Alexis Jade Fergurson
High school graduation may be one of the biggest stepping stones in a young adult’s life. One is faced with a free world of new options and endless possibilities. Whether that be to enlist in the army, set up one’s own business, or apply to a four year university, youth are challenged to exercise what they have learned. However, when applying to college, more females seem to be interested.
According to the United States Department of Education, the male to female ratio in college campuses is quickly becoming disproportionate as less and less men comprise the applicant pool of prospective university students.
Colleges and some universities, such as the University of Mary Washington, recognize the importance of attaining a more balanced gender ratio among the student body.
Kim Johnston, dean of admissions at the University of Mary Washington in Fredericksburg, Virginia, said the school’s title gives the impression that it is an all-women’s college. According to Johnston, the population of 4,300 undergraduates is about 65 percent female and 35 percent male. The school wants the ratio to be more balanced.
“We try to work on the images we present in our publications,” Johnston said. “We are very aware of presenting a gender balance just to make sure people know who we are.”
Johnston said Mary Washington tries to obtain gender diversity in the same way it attempts to create racial, ethnic and geographic diversity.
Questions arose regarding the significance of diversity in classrooms and whether admissions officers should place meritocracy before gender dynamics. However, preserving diversity on campus is far more important than academic qualification.
According to Michael Barron, director of admissions at the University of Iowa, there has been a consistent 44:56 male to female ratio throughout his twenty years working at UI. Similarly, Karen Parker, director of admissions at Hampshire College in Amherst, Massachusetts, asserts that young males only account for 38 percent of the current applicant pool. Recent studies from the American Council on Education conclude that women represent approximately 57 percent of enrollments in American colleges since at least the year of 2000.

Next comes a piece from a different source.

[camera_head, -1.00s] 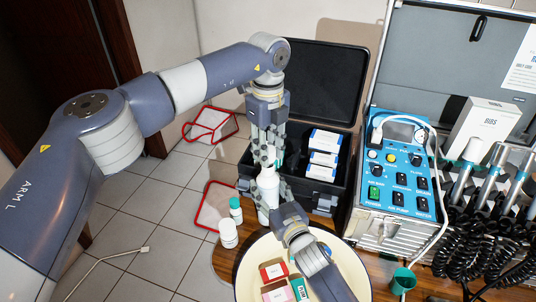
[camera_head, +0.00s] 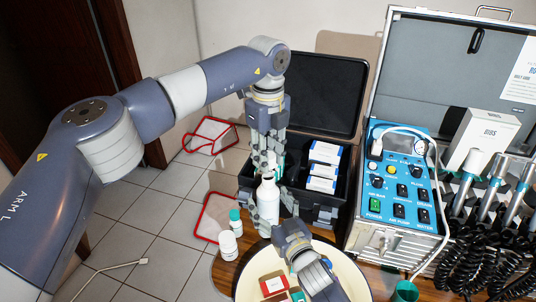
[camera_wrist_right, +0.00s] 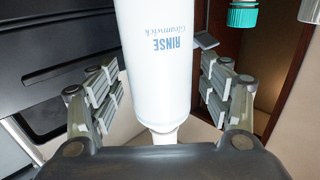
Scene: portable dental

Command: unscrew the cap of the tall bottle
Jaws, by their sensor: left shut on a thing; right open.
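The tall bottle (camera_head: 267,204) is white and stands upright at the front of the open black case. In the right wrist view the bottle (camera_wrist_right: 156,60) shows upside down, with "RINSE" on its label. My left gripper (camera_head: 266,168) points down over the bottle's top and is shut on its cap, which the fingers mostly hide. My right gripper (camera_wrist_right: 158,92) is open. Its fingers stand on either side of the bottle, with visible gaps to it. In the head view my right gripper (camera_head: 270,212) is low around the bottle's body.
A teal-capped bottle (camera_head: 235,219) and a white jar (camera_head: 228,244) stand just left of the tall bottle. A round cream tray (camera_head: 350,266) with small boxes lies in front. The black case (camera_head: 322,104) is behind, and a blue control panel (camera_head: 398,184) is at right.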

Though at times highly comparable female applicants may be rejected, admitting more male applicants to match females is important for preserving the gender ratio. Although many of these measures seem contradictory to an American meritocracy, the importance of restoring gender balance on campuses must override that of academic qualification.

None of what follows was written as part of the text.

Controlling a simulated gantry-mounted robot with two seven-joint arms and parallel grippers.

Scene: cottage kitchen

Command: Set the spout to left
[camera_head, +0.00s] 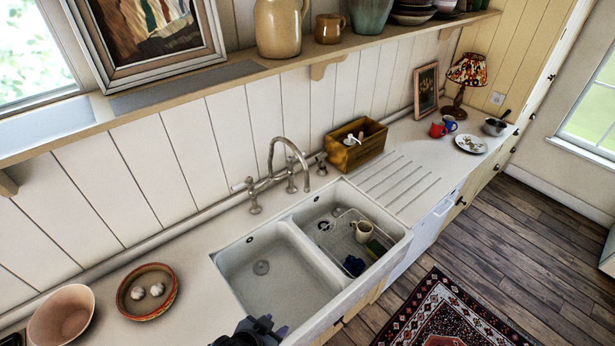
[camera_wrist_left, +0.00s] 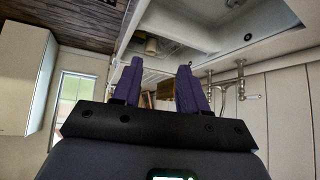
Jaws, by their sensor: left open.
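The metal faucet (camera_head: 258,186) stands behind the white double sink, with a lever on each side. Its arched spout (camera_head: 287,141) rises from the middle and curves to the right; its tip hangs near the back edge of the right basin (camera_head: 356,265). The left basin (camera_head: 255,284) is empty apart from its drain. My left gripper (camera_head: 272,329) is at the bottom edge, in front of the left basin and well apart from the faucet. In the left wrist view its purple fingers (camera_wrist_left: 160,72) are spread and empty, and the faucet (camera_wrist_left: 240,84) shows at the right. My right gripper is not in view.
The right basin holds a wire rack with a cream mug (camera_head: 362,231) and dark items. A wooden caddy (camera_head: 355,143) stands behind it. A bowl with garlic (camera_head: 147,291) and a pink bowl (camera_head: 62,314) sit at left. A shelf (camera_head: 236,81) runs above the faucet.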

In order to attract more males to join the applicant pool, universities must construct internal marketing campaigns that appeal to the male population. Colleges have already tried to include a range of racially diverse students, such as African or Mexican-American students alongside Caucasian students, on the fronts of their brochures. Why must gender appeal be diminished from this arsenal of admissions strategies?
An equal amount of men and women can result in contrasting point of views. One of the most troubling characteristics of a class predominately run by one gender or the other is the stifling of intellectual progress. Just as one’s diverse ethnic upbringing influences one’s divergent perspectives, one’s experiences as a male or female can shape his or her beliefs. As much as people may want to perceive otherwise, men and women, though they belong to the same species, face different experiences along the course of a lifetime.

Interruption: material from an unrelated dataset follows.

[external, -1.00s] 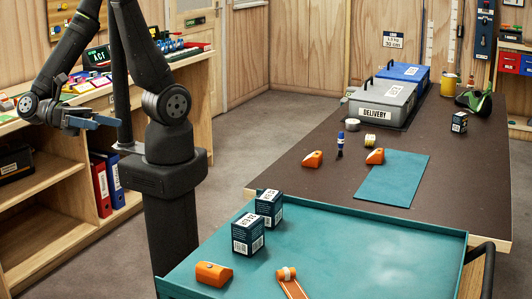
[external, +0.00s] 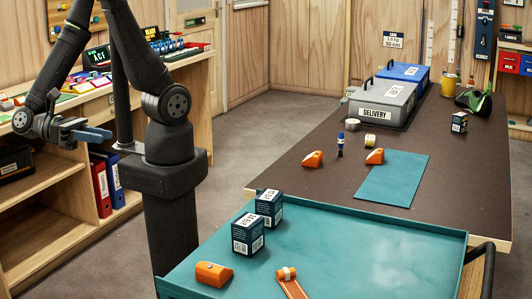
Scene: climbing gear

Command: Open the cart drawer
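The cart (external: 350,262) stands in the foreground of the external view, with a teal tray top, a raised rim and a black handle (external: 486,262) at its right end. Its drawer is not visible; the cart's front and lower body are outside the picture. My gripper (external: 108,134) is at the left, in front of the shelf unit and well away from the cart. Its blue-grey fingers are seen nearly side-on, and the gap between them cannot be made out. Nothing shows in them.
On the cart are two dark boxes (external: 247,234), an orange block (external: 213,274) and an orange strap piece (external: 290,284). Behind it, a brown table (external: 310,185) carries orange pieces, a teal mat (external: 393,180) and a grey delivery case (external: 380,103). A shelf unit (external: 50,198) stands behind my gripper.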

Different experiences manifest different perspectives. Thus, without a classroom environment in which diversity of thought is promoted, students’ exposure to a broad horizon of views will be restricted and thus their academic potential will be undermined. If the purpose of a university is to challenge students to defy popular opinion and come into contact with perspectives contrary to their own, then the imbalance of male to female students should be a major concern.
Because of a long history during which males have been upheld more rights than women, many young men who refrain from college applications have already had it given to them. They have been born into a culture which feeds them the illusion that they do not have to work hard to achieve success.
Affirmative action is important when seeking to increase the amount of males on college campuses. No doubt, we live in a society in which progressive ideologies have emerged on the political landscape and moved civilization toward a more gender-inclusive tradition. Feminism is important when combating misogyny and patriarchy. However, we must not forget the rest of the population, the men who fight alongside women for their rights and must take into account the struggles which males have faced as well.
Though it is a well known fact that both genders have been given the equal opportunity to apply for colleges, more females actually apply and attend institutions of higher education. Both men and women have the potential to achieve academic success. We must encourage more young men to enter academia and recognize that both genders are equally intellectual.